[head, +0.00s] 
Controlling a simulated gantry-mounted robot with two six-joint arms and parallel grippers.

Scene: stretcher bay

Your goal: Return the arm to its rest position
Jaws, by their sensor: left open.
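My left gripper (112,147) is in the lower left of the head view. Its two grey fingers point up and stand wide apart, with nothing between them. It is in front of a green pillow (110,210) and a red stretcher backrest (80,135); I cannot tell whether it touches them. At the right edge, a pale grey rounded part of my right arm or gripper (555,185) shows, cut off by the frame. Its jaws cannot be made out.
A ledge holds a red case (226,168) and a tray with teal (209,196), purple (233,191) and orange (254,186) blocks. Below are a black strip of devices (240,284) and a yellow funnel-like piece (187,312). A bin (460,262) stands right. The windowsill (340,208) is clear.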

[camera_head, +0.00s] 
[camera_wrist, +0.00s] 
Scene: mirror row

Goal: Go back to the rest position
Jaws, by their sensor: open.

» Work required
Exactly reproduce the lines beginning with the one that contains "Scene: mirror row" and ending with the last line of the material, both included. Leave out everything else.

» Exercise solution
Scene: mirror row

Goal: Go back to the rest position
Jaws, by their sensor: open.

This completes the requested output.